Saturday, March 26, 2011

Tawakul Karman,Mum of three is Saleh's top rival


Tawakul Karman, a 32-year-old mother of three, may seem an unlikely leader of the fight to overthrow the president of Yemen.
But the outspoken journalist and human rights activist has long been a thorn in Ali Abdullah Saleh's side, agitating for press freedoms and staging weekly sit-ins to demand the release of political prisoners from jail — a place she has been several times herself.
Now inspired by the uprising in Tunisia and the resignation of Hosni Mubarak in Egypt, she finds herself at the head of a popular protest movement which is shaking the Yemeni regime to its core.

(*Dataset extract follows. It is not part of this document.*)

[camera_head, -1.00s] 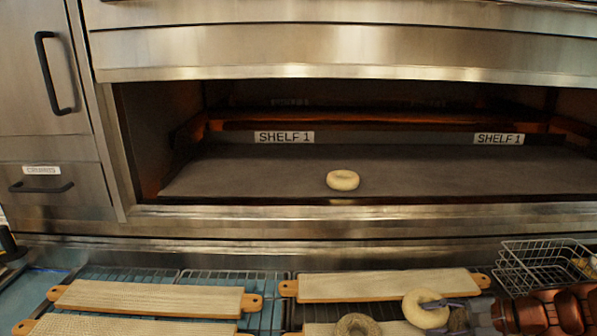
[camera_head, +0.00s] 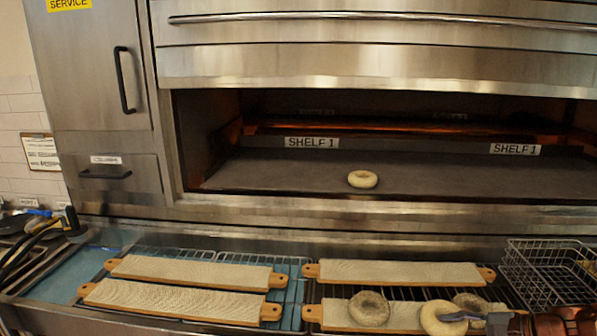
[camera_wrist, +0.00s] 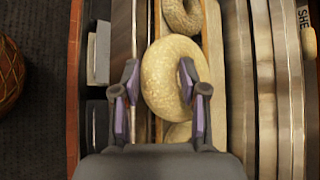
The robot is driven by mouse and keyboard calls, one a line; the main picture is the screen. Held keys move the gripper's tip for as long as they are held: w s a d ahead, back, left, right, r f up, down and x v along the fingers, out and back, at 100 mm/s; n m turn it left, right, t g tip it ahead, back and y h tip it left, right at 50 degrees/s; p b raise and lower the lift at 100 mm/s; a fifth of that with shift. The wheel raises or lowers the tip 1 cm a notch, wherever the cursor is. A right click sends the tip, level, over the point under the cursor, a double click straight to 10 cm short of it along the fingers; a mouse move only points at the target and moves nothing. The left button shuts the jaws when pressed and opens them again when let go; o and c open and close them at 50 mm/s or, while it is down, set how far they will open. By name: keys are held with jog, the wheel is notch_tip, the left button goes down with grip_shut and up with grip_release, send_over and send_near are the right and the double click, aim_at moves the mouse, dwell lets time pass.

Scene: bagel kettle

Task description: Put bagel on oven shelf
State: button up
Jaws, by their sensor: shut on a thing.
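My gripper (camera_wrist: 160,92) is shut on a pale bagel (camera_wrist: 170,62), one finger on either side of it in the wrist view. In the head view this bagel (camera_head: 440,318) is at the lower right, over the near right board (camera_head: 335,314); whether it touches the board I cannot tell. Two seeded bagels, one to the left (camera_head: 369,308) and one to the right (camera_head: 470,301), lie by it. Another pale bagel (camera_head: 362,179) sits on the oven shelf (camera_head: 290,172), behind the front edge and below the "SHELF 1" labels. The oven is open.
Several cloth-covered boards, such as the far left one (camera_head: 190,272), lie on wire racks before the oven. A wire basket (camera_head: 550,272) stands at the right. Dark utensils (camera_head: 45,238) are at the far left. The shelf has free room on both sides of its bagel.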

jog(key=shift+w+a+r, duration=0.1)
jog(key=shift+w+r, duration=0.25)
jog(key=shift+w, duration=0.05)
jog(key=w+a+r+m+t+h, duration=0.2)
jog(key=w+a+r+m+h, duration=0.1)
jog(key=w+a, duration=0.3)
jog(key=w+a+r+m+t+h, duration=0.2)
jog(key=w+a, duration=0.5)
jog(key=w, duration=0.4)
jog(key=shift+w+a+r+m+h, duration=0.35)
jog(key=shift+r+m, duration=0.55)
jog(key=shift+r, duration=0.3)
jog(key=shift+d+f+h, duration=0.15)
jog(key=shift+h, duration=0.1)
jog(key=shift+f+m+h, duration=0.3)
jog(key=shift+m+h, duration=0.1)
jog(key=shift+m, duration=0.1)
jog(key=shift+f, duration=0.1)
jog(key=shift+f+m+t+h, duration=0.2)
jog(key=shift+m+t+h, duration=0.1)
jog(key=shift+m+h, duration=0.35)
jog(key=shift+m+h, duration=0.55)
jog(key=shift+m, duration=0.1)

"With two civil wars, an Al Qaida presence and 40 per cent unemployment, what else is President Saleh waiting for? He should leave office now," she says, claiming that Yemen, like Tunisia and Egypt, needs an end to a dictatorship in the guise of a presidency.

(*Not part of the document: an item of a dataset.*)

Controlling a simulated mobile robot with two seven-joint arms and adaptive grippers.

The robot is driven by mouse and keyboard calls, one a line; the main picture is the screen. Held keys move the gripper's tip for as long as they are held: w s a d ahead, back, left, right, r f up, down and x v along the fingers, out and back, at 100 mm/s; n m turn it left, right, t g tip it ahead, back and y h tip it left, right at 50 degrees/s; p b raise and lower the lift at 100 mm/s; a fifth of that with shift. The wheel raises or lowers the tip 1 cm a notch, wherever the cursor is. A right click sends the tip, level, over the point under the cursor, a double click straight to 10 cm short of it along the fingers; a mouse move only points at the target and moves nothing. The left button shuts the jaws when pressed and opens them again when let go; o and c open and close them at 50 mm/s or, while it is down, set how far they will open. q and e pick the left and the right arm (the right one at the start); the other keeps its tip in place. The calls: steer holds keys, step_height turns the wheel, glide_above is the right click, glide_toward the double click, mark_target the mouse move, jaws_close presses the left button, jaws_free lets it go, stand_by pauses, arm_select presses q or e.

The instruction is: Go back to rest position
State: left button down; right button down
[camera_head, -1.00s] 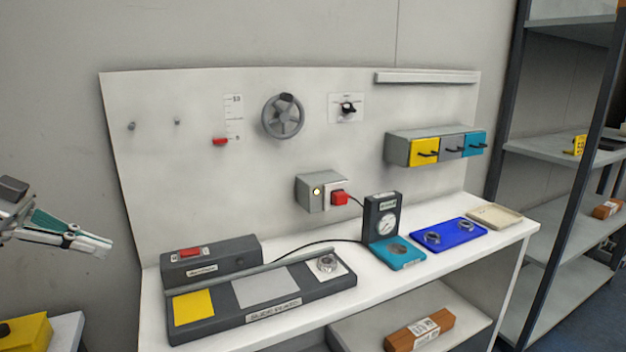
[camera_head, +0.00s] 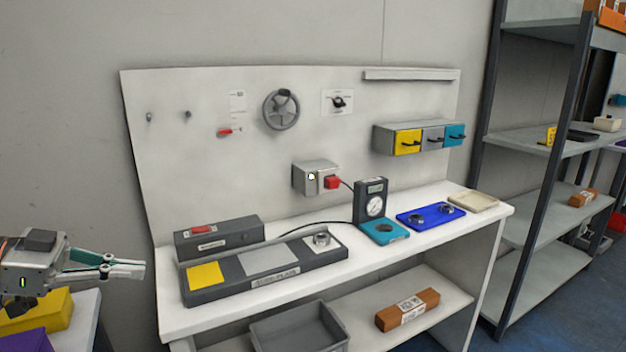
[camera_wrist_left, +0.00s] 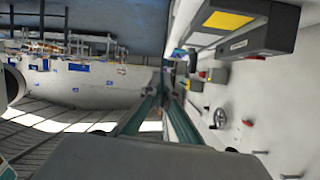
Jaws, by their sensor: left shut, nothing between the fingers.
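My left gripper (camera_head: 138,270) comes in at the lower left of the head view. Its fingers are together and empty, pointing right toward the workbench (camera_head: 172,318) but apart from it. In the left wrist view the fingers (camera_wrist_left: 165,85) run close together with nothing between them, and the bench and its panel lie to the right of them. My right gripper does not show in either view.
A grey bin (camera_head: 300,330) and a brown block (camera_head: 407,310) lie below. Yellow (camera_head: 38,312) and purple (camera_head: 28,342) boxes sit beneath my left gripper. Metal shelves (camera_head: 545,205) stand right.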

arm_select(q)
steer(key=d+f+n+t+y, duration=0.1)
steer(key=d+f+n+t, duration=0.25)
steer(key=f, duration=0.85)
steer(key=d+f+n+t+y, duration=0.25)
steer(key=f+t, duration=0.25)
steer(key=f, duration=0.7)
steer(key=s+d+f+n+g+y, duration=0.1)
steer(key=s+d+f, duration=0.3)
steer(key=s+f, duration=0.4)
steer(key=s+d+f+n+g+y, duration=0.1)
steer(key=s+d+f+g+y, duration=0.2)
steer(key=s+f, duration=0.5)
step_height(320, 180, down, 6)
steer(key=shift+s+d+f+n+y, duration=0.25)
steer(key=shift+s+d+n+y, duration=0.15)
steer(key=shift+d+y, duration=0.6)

"This revolution is inevitable, the people have endured dictatorship, corruption, poverty and unemployment for years and now the whole thing is exploding," she says.
Karman says it was a shaikh's tyranny against villagers in Ibb, a governorate south of the capital, that ignited her activism.
"I watched as families were thrown off their land by a corrupt tribal leader. They were a symbol to me of the injustice faced by so many in Yemen," she says.